- Given instruction -
Quote, without change, all of the lines that follow.

######

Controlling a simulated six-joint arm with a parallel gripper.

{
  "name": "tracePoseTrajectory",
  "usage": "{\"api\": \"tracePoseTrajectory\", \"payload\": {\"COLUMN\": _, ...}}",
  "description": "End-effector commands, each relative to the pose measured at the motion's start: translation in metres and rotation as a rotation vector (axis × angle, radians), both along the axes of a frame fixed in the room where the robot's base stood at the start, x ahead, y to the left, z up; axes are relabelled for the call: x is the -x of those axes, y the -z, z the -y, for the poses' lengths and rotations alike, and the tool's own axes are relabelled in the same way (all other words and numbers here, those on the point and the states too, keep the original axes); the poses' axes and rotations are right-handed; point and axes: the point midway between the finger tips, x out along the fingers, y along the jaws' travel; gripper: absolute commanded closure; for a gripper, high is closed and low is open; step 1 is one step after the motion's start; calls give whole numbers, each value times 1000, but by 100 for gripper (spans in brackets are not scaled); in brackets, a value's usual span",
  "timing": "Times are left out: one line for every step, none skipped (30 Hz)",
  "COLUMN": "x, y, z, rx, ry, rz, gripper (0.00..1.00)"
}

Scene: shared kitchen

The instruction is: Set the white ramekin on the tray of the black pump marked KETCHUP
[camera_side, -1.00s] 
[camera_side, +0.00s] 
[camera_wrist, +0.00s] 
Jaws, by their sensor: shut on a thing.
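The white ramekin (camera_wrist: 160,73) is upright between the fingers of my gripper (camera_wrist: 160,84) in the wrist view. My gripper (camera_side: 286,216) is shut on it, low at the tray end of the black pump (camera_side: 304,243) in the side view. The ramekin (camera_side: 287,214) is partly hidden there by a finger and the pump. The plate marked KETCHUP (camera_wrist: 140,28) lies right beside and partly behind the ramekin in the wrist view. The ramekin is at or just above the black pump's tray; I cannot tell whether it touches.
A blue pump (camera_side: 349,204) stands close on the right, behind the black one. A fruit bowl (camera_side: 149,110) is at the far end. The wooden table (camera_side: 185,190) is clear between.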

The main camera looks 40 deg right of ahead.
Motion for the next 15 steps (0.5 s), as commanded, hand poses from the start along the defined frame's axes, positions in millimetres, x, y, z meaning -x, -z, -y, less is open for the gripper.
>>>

######

- Full answer -
Controlling a simulated six-joint arm with a parallel gripper.

{
  "name": "tracePoseTrajectory",
  "usage": "{\"api\": \"tracePoseTrajectory\", \"payload\": {\"COLUMN\": _, ...}}",
  "description": "End-effector commands, each relative to the pose measured at the motion's start: translation in metres and rotation as a rotation vector (axis × angle, radians), both along the axes of a frame fixed in the room where the robot's base stood at the start, x ahead, y to the left, z up; axes are relabelled for the call: x is the -x of those axes, y the -z, z the -y, for the poses' lengths and rotations alike, and the tool's own axes are relabelled in the same way (all other words and numbers here, those on the point and the states too, keep the original axes); the poses' axes and rotations are right-handed; point and axes: the point midway between the finger tips, x out along the fingers, y along the jaws' travel; gripper: absolute commanded closure; for a gripper, high is closed and low is open; step 1 is one step after the motion's start; calls give whole numbers, each value times 1000, but by 100 for gripper (spans in brackets are not scaled); in brackets, a value's usual span",
  "timing": "Times are left out: one line for every step, none skipped (30 Hz)",
  "COLUMN": "x, y, z, rx, ry, rz, gripper (0.00..1.00)"
}

Scene: shared kitchen

The instruction is: Set the white ramekin on the tray of the black pump marked KETCHUP
[camera_side, -1.00s] 
[camera_side, +0.00s] 
[camera_wrist, +0.00s] 
Jaws, by their sensor: shut on a thing.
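The white ramekin (camera_wrist: 160,73) is upright between the fingers of my gripper (camera_wrist: 160,84) in the wrist view. My gripper (camera_side: 286,216) is shut on it, low at the tray end of the black pump (camera_side: 304,243) in the side view. The ramekin (camera_side: 287,214) is partly hidden there by a finger and the pump. The plate marked KETCHUP (camera_wrist: 140,28) lies right beside and partly behind the ramekin in the wrist view. The ramekin is at or just above the black pump's tray; I cannot tell whether it touches.
A blue pump (camera_side: 349,204) stands close on the right, behind the black one. A fruit bowl (camera_side: 149,110) is at the far end. The wooden table (camera_side: 185,190) is clear between.

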The main camera looks 40 deg right of ahead.
Motion for the next 15 steps (0.5 s), as commanded, hand poses from the start along the defined frame's axes, positions in millimetres, x, y, z meaning -x, -z, -y, less is open for the gripper.
>>>

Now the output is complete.